Saturday, April 19, 2008

a funny story, i couldn't remember for a long while.

i have been attempting with no luck to tell this story while with friends in new york, but always it had left me. it returned to me tonight. here you go.

during the end of my time in pittsburgh i went on a date with a man, a much older man, who i was certain would not be compatible, but he was persuasive and rather handsome, so i agreed. i arrived at the agreed upon bar, which was as close to fru fru as pittsburgh was ever going to get. i arrived and i could tell i was not what he had expected. gay men, gay.com, it's an old story. my date as it were was sitting at the bar with 2 other gay men, the kind of gay men that blend well together and i find utterly boring. he introduced me to his friends and i could tell that they instantly thought there new found friend had made a mistake. surely this chubby awkward 20 something could not be there friends date. the date went badly. my date was hitting the sketchier of the two men we were sitting with. my date was hitting on a coke dealer. ah romance. he left to accompany this entrepreneur on a call, leaving me with 60$ to stay and have a few drinks. i felt like julia roberts in the heartland.

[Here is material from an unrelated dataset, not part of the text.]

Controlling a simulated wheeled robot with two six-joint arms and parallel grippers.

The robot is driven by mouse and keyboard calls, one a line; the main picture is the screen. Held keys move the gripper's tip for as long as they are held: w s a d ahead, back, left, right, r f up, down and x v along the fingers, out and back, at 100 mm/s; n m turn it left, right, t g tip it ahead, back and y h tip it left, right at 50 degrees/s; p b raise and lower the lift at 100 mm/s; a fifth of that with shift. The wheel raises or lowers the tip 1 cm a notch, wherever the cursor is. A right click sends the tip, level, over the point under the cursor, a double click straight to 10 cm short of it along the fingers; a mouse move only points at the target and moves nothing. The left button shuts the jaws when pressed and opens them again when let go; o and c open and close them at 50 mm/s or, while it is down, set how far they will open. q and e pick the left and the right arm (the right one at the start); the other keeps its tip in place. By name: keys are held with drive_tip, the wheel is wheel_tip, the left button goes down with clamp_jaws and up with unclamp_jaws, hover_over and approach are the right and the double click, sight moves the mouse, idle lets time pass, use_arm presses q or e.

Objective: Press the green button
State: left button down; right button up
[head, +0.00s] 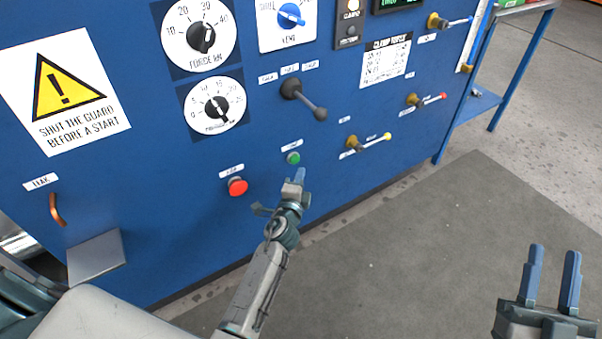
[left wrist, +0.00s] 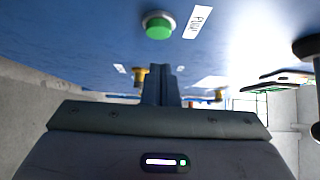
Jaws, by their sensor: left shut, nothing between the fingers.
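The green button (head: 293,158) sits on the blue panel under a small white label, to the right of and above the red button (head: 237,187). In the left wrist view the green button (left wrist: 158,28) is round with a grey collar, near the top of the picture. My left gripper (head: 299,175) is shut and empty, just below the button in the head view; its fingers (left wrist: 161,86) point toward the panel. I see a gap between fingertips and button in the wrist view. My right gripper (head: 550,279) is open and empty at the lower right, away from the panel.
A black-knobbed lever (head: 305,98) sticks out above the green button. A grey ledge (head: 95,257) is at the lower left. The floor mat (head: 420,240) is clear.

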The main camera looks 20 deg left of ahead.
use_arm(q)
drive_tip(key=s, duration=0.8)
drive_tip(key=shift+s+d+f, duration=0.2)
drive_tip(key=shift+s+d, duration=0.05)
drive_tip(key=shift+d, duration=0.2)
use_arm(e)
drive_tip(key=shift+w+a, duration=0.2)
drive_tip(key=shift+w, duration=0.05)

the coke dealer's roommate and i sat there. he was eagerly typing a cute guy he wanted to come meet him for a drink. he was excited because word on the street was that said cute guy had lost some weight. ooooo. we made small talk and drank overpriced martini's. yum. he looked at me and said, "Wow, you have really clear skin, I have to pack on the foundation to get skin that clear." i was flattered but, as always, i'm skeptical. so i turned to my drinking companion and i said, "Well thank you, but it's a trade off, I get clear skin, but I'm fat." my new slender friend's jaw dropped. he sat there silent for minutes, and i asked, "What? Hasn't anyone ever called themselves fat around you? Haven't you met a self identified fatty before?" he remained silent, and finally whispered, "No..." he continued, "...I'm sorry, it's just that i only know skinny people." I had a friend, a very good looking friend, meeting me, and as luck would have it he walked in at that moment. we kissed. i left.